Work to do - Both the line containing "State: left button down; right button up" and the line containing "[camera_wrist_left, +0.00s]" belong in the copy, as do all lines between them, copied exactly; pictures do not.

Provided records -
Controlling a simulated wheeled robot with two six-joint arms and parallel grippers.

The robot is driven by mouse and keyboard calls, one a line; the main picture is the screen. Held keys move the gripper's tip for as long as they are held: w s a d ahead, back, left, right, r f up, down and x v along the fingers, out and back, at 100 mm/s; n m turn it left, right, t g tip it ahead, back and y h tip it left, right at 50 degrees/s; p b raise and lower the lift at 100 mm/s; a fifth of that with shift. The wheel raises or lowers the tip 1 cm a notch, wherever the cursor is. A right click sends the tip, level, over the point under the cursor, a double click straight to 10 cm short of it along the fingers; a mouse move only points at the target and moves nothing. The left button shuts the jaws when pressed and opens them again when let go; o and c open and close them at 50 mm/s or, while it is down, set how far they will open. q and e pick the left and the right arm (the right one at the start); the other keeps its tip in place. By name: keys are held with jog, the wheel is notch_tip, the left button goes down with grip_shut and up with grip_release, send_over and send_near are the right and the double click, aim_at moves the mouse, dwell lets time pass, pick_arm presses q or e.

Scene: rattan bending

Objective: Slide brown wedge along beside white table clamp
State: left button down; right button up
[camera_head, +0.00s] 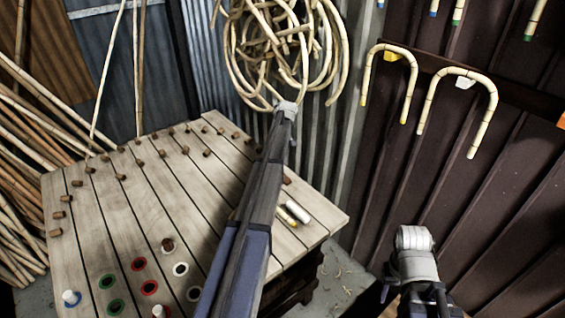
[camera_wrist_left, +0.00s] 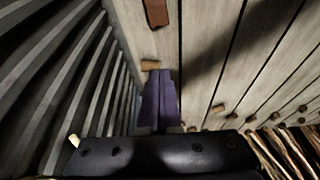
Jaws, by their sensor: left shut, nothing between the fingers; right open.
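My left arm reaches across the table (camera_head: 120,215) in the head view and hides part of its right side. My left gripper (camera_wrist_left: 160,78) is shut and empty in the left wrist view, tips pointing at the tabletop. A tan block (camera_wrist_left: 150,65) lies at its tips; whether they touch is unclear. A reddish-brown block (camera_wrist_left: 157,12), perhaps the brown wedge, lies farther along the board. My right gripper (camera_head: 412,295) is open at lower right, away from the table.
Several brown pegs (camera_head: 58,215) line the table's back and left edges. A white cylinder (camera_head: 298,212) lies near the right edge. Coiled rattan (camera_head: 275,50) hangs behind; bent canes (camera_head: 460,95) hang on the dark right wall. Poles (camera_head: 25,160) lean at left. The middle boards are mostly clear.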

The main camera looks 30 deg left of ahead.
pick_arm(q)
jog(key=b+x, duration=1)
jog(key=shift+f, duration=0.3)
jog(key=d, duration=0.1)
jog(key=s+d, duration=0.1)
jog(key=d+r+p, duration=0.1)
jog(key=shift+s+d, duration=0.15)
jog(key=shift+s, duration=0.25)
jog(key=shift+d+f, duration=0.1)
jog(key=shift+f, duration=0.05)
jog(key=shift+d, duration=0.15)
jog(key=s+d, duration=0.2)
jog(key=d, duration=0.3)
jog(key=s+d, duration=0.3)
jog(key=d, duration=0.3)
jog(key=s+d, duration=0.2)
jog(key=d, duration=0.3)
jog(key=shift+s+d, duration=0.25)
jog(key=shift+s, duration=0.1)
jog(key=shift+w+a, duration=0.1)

--

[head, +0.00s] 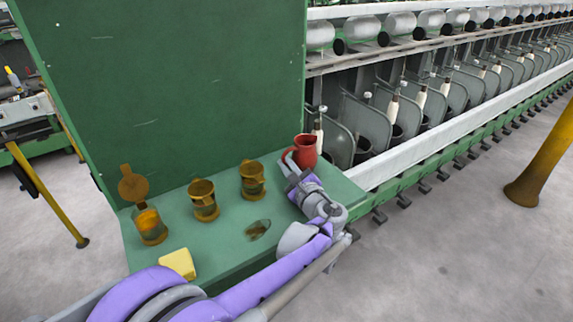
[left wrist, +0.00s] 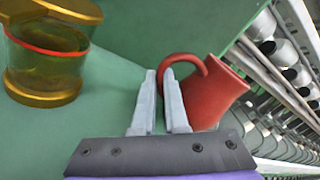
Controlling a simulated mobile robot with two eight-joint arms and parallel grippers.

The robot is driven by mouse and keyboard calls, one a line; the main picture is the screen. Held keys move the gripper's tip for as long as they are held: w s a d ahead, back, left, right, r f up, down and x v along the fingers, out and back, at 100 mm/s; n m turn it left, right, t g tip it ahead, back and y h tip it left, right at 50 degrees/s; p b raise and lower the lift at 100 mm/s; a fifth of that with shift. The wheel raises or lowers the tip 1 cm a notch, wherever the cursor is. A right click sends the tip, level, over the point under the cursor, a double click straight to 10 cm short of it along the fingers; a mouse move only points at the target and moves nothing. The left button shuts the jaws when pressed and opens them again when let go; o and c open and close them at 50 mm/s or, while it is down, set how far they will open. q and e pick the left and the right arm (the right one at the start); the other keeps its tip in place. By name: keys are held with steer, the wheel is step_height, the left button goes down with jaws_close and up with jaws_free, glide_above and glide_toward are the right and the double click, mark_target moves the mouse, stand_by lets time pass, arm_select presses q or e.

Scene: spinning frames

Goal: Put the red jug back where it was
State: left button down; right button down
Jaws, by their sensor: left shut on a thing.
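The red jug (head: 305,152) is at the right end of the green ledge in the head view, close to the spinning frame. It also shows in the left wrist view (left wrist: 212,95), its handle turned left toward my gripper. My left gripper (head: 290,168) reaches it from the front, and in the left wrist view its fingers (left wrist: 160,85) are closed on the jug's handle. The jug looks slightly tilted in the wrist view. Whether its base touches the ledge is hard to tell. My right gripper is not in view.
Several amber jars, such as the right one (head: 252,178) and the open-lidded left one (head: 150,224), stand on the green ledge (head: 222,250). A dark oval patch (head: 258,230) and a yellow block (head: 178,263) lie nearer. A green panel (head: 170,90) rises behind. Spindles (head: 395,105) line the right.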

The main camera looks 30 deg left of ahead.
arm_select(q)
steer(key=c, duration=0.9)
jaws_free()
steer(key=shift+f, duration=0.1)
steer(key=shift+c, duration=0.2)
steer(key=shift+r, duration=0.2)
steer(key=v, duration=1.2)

Exercise answer -
State: left button down; right button up
[camera_head, +0.00s] 
[camera_wrist_left, +0.00s] 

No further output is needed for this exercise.